▸ **Data listing**
◇ ◇ ◇ ◇

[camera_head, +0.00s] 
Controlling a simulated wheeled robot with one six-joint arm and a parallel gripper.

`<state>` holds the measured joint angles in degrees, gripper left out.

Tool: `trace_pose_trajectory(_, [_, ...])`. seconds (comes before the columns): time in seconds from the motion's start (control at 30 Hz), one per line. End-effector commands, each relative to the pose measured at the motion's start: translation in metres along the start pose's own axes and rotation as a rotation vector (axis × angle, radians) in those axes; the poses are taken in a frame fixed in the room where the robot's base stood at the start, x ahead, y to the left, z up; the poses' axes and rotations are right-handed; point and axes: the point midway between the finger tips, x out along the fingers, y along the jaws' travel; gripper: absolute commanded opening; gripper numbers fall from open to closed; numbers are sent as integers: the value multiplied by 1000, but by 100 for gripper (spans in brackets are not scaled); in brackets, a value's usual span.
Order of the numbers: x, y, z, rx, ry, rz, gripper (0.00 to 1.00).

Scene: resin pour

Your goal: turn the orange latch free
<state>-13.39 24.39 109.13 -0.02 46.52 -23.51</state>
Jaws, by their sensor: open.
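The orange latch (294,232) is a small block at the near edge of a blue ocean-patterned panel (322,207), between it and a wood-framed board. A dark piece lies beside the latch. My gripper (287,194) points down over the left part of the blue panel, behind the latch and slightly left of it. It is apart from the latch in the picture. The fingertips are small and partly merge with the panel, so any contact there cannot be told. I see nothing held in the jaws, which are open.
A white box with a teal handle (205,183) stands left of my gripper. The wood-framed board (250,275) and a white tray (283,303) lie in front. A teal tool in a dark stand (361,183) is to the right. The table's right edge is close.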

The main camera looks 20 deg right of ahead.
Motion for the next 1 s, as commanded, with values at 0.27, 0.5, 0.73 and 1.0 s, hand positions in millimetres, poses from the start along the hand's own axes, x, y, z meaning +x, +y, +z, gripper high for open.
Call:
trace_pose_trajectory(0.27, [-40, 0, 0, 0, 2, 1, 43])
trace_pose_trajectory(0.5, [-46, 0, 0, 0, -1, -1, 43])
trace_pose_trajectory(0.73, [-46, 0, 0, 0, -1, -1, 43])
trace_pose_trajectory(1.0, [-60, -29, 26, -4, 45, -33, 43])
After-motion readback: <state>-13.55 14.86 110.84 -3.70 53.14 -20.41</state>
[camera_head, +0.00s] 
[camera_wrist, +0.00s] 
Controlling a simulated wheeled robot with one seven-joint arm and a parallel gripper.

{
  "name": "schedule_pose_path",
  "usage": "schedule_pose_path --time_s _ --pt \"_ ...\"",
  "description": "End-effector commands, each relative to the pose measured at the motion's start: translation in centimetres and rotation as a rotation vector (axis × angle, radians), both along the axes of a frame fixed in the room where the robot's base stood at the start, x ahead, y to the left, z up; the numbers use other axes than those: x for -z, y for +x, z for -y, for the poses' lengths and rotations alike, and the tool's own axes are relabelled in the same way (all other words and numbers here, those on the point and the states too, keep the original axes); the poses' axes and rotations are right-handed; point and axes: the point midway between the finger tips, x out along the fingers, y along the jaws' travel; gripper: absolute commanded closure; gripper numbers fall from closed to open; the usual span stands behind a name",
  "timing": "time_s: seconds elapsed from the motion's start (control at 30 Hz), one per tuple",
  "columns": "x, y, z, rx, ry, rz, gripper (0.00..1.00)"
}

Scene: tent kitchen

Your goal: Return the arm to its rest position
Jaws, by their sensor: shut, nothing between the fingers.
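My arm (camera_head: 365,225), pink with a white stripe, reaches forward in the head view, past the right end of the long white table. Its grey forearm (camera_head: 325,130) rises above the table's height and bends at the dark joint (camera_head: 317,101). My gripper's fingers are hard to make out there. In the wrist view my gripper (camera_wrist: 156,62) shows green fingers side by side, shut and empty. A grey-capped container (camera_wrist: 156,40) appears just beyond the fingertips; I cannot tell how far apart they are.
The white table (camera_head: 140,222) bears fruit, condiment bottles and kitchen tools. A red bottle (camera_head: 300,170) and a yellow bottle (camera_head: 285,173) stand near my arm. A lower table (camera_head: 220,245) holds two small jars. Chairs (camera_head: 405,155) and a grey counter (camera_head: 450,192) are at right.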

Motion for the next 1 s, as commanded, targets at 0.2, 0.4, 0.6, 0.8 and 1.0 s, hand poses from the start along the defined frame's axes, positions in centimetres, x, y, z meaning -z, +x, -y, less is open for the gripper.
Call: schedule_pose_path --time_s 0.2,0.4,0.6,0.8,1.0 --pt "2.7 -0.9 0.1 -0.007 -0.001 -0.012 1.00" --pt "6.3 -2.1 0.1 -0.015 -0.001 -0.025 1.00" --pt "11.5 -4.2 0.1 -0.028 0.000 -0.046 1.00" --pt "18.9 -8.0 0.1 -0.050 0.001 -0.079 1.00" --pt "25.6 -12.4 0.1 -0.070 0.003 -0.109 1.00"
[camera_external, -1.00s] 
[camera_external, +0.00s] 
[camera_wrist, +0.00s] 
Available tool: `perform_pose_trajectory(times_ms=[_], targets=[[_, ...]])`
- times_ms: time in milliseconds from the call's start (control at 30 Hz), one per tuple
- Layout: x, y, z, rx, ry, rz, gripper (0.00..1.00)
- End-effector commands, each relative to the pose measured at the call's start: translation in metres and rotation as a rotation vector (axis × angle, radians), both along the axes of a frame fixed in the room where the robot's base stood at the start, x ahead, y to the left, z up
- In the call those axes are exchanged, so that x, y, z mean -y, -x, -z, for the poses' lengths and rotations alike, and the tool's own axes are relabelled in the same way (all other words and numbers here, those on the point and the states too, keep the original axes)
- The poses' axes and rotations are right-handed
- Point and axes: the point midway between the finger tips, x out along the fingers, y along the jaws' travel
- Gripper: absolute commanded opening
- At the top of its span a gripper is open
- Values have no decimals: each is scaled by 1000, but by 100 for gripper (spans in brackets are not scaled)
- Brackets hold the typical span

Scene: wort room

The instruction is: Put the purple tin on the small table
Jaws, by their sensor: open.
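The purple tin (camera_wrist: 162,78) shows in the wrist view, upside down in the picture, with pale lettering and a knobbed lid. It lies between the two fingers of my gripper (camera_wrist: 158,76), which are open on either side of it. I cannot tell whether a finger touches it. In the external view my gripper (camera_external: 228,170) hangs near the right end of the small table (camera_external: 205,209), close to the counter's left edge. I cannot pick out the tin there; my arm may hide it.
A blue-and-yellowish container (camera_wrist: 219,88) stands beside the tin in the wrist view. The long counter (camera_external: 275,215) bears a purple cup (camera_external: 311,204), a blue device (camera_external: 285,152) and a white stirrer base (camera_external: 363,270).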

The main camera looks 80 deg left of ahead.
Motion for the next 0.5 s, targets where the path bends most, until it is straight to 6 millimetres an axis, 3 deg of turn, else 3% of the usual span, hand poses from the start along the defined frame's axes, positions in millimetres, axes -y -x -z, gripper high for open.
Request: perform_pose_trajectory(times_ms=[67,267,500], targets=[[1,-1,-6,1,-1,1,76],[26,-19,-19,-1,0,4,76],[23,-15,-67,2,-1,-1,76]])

◇ ◇ ◇ ◇

Tally up the lines holding the word "goal" in the data above, and answer with that figure only.

▸ **Result of the exercise**
2